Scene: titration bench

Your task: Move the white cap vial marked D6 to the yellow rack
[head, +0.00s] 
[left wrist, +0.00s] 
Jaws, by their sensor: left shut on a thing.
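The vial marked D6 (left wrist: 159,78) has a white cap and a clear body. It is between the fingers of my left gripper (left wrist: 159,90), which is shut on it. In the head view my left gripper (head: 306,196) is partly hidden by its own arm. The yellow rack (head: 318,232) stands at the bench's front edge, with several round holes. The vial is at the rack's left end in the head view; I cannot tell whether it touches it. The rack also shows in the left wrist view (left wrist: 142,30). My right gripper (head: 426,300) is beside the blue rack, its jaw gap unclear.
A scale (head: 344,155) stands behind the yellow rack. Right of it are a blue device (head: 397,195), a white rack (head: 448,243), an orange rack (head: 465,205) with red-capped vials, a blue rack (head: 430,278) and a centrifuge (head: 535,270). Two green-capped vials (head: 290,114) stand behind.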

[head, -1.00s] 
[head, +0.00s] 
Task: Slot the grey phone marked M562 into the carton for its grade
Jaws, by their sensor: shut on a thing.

* * * * *

▶ **Work required**
Repeat each record exactly. Omit nothing.

▶ **Response to the exercise**
Scene: titration bench

Your task: Move the white cap vial marked D6 to the yellow rack
[head, +0.00s] 
[left wrist, +0.00s] 
Jaws, by their sensor: left shut on a thing.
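The vial marked D6 (left wrist: 159,78) has a white cap and a clear body. It is between the fingers of my left gripper (left wrist: 159,90), which is shut on it. In the head view my left gripper (head: 306,196) is partly hidden by its own arm. The yellow rack (head: 318,232) stands at the bench's front edge, with several round holes. The vial is at the rack's left end in the head view; I cannot tell whether it touches it. The rack also shows in the left wrist view (left wrist: 142,30). My right gripper (head: 426,300) is beside the blue rack, its jaw gap unclear.
A scale (head: 344,155) stands behind the yellow rack. Right of it are a blue device (head: 397,195), a white rack (head: 448,243), an orange rack (head: 465,205) with red-capped vials, a blue rack (head: 430,278) and a centrifuge (head: 535,270). Two green-capped vials (head: 290,114) stand behind.

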[head, -1.00s] 
[head, +0.00s] 
Task: Slot the grey phone marked M562 into the carton for its grade
Jaws, by their sensor: shut on a thing.

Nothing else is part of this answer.